-- BEGIN SOURCE DATA --

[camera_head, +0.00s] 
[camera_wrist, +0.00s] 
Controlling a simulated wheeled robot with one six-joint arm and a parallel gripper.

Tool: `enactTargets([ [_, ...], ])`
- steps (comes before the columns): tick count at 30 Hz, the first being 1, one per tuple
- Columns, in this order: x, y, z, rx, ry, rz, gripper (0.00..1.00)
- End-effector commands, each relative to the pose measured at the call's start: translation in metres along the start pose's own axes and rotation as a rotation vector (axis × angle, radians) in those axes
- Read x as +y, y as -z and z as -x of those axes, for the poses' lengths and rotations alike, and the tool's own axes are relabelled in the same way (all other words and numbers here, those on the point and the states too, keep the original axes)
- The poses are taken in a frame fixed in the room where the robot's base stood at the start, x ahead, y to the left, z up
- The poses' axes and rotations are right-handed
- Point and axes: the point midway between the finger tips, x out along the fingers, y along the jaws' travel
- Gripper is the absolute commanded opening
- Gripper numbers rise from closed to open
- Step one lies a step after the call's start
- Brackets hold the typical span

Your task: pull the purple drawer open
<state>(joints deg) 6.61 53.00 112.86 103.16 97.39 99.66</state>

-- END SOURCE DATA --

__GOAL__. Pick out each line in the material containing "point".

__RIGHT ANSWER__.
- Read x as +y, y as -z and z as -x of those axes, for the poses' lengths and rotations alike, and the tool's own axes are relabelled in the same way (all other words and numbers here, those on the point and the states too, keep the original axes)
- Point and axes: the point midway between the finger tips, x out along the fingers, y along the jaws' travel

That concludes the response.